What will happen to cryptocurrency in the future?

Glassnode’s report emphasises that the major cryptocurrency’s corrections remain not as critical as in past cycles. Here’s the relevant rejoinder from experts on what’s going on.

The maximum drawdown is a little less significant than is usually seen in previous bullish trends.

Bitcoin exchange rate changes in 2024

Two key metrics that experts look at are True-Market Mean and Active Investor Price, which help estimate the average value of Bitcoin to investors in the current market cycle.

True-Market Mean reflects the average price at which BTC has been purchased by all market participants over time. Meanwhile, the Active Investor Price focuses on the average cost of entry for investors who have actively traded in recent months.

Since the beginning of 2024, the spot price has largely remained above both metrics with rare exceptions. According to The Block’s sources, this indicates a strong support base that helps stabilise the market during price dips.

Recent market movements show that investor behaviour remains resilient and strong demand mitigates the impact of corrections.

Bitcoin and other cryptocurrencies are on the rise

Of particular note is the group of short-term holders of BTC who have purchased it in the last one to three months. Glassnode notes that the recent price of Bitcoin has once again exceeded the critical underlying value for this group, which means their sentiment towards the future of the market should be positive.

The experts continue.

This is an encouraging sign of strength. However, if the market doesn’t hold above this level, recent buyers will find themselves under increasing pressure – especially given the difficult conditions of recent months.

MVRV indicator

Meanwhile, the MVRV indicator, which measures the ratio of market value to realised value for new investors, has risen from the lows of early August. This is another good sign for the bulls in the current cycle, analysts said.

The good news also includes the fact that individual investors are actively buying crypto. According to the International Organisation of Securities Commissions Council (IOSCO), cryptocurrency ownership among retail investors has increased significantly since 2020, which calls for more attention to educational measures in this area.

Cryptocurrency ownership rate

According to the IOSCO report, in 15 of the 24 jurisdictions surveyed, up to 10 per cent or more of retail investors owned cryptocurrency in the past year, while in six regions this figure reached 30 per cent or more.

That’s a marked increase from 2020, when the figures did not exceed the 5 per cent level. Here’s a quote from the publication on the situation, as cited by Cointelegraph.

Despite market volatility, which manifested itself in the form of a major downturn in 2022 during the Cryptozyme, retail investors in both developed economies and emerging markets continue to invest in crypto assets.

IOSCO experts noted that there are risks and concerns in the niche due to the volatility of the crypto market, lack of investor understanding, lack of regulation, and fraud and scams. These problems are similar to those identified in the 2020 report, i.e. the situation has not improved in this respect.

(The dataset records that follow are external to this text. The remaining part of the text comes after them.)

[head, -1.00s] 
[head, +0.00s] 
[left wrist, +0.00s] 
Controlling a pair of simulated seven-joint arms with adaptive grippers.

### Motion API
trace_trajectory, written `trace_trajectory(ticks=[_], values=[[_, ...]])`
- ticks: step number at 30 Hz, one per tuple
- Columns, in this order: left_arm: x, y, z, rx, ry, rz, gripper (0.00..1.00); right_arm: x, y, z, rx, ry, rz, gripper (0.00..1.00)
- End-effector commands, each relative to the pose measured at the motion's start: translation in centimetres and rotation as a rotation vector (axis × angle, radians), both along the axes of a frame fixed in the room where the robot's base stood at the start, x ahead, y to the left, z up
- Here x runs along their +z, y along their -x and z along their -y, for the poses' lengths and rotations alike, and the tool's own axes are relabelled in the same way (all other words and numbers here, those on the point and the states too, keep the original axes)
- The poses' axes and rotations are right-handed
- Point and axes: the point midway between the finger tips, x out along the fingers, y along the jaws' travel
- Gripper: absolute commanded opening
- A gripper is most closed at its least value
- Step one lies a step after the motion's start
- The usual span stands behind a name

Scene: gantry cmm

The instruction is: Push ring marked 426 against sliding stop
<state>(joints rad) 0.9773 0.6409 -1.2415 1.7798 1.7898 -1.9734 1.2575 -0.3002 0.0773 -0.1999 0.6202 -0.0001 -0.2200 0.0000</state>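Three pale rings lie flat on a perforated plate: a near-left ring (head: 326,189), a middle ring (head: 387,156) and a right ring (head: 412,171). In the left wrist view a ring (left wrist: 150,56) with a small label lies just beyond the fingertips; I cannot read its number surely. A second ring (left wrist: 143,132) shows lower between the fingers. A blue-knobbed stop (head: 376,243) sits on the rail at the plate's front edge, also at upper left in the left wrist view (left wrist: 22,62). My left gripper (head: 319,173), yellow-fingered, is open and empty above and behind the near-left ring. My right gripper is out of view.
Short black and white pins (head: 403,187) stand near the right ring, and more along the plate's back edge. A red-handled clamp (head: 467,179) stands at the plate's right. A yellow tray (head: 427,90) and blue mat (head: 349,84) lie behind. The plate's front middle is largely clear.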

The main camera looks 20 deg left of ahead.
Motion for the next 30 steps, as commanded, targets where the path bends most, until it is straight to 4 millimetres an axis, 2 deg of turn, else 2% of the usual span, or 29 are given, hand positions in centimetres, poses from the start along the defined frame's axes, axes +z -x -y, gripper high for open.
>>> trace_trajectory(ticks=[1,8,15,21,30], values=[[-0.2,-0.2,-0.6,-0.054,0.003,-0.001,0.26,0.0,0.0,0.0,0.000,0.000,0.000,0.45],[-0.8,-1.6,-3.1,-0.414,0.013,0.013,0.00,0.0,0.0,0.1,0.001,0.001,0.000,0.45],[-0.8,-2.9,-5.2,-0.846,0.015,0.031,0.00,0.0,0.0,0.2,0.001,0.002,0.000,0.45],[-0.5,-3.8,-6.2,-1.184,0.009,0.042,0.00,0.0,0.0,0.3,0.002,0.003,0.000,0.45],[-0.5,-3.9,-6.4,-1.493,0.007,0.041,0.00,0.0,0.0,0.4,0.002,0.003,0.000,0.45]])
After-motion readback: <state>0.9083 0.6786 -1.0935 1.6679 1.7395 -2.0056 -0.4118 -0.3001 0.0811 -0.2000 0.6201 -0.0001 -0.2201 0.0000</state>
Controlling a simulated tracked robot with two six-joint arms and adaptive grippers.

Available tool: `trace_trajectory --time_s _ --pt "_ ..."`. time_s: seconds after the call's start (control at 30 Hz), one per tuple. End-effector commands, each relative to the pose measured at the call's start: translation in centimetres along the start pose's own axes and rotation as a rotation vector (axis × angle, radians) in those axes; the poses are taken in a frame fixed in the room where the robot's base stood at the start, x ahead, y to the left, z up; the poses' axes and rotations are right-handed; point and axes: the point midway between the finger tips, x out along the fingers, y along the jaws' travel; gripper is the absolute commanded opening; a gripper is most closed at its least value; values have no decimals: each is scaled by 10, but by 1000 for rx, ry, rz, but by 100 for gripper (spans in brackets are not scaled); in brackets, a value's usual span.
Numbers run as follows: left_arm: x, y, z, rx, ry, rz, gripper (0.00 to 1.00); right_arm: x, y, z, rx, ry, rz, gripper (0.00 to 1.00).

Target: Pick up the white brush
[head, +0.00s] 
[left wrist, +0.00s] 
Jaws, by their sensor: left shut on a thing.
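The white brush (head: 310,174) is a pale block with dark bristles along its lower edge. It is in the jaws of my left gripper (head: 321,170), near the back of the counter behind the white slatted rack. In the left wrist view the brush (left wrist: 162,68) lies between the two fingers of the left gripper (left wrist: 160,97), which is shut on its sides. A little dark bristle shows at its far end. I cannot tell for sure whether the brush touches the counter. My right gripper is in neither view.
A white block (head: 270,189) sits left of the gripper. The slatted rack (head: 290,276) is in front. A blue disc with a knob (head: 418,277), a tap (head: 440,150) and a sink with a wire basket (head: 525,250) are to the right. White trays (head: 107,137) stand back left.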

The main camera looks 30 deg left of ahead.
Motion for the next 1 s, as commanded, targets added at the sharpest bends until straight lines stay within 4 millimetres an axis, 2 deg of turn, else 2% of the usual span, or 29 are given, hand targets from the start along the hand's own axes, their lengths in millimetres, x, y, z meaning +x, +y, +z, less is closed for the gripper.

Level of interest in crypto

Overall, the risks and challenges have multiplied since 2020, emphasising the need for more robust investor protection and education measures. The past four years have seen several high-profile bankruptcies and platform collapses, a prolonged bear trend, an increase in fraud, hacking and investor losses, and increased regulation and enforcement in the crypto space.

Despite this, retail investors continue to show interest in crypto. Which means they expect the niche to grow.

Over the past four years, numerous surveys, studies and reports have pointed to growing investor interest – and especially new investors – in crypto assets.

The report also notes that retail investors buying cryptocurrency tend to be younger – typically men under 40. Thus, the movement of the crypto market depends largely on the actions of the younger generation.

It can also have a significant impact on the U.S. presidential election, as a significant percentage of Americans own cryptocurrencies.

The growth of acceptance of digital assets is also noticeable in the situation with major representatives of the world of finance. It was analysed by employees of the investment platform Bitwise, comparing several indicators. In particular, we are talking about crypto trading and custodial services, the availability of private crypto funds, ETFs and payments in digital assets, as well as support for tokenisation.

The latter term means moving traditional assets to blockchain for faster and more efficient interactions with them. Here is the result of that comparison.

Comparison of cryptocurrency and blockchain popularisation among traditional finance companies

Leading the ranking was JPMorgan Bank, which received points in every metric. It is worth noting that the banking giant, among other things, uses its own blockchain platform called Onyx, which means that it is really ahead of the competition in terms of capabilities.


The verdict of analysts is clear: the current stage of growth in the coin market fits into the norms of previous bullruns. Many experts probably no longer believe in such a prospect, because the industry has been in the so-called sideways for quite a long time without a clear advantage of buyers or sellers. However, if we focus on the time after the halving in April 2024, there is still time for growth to continue.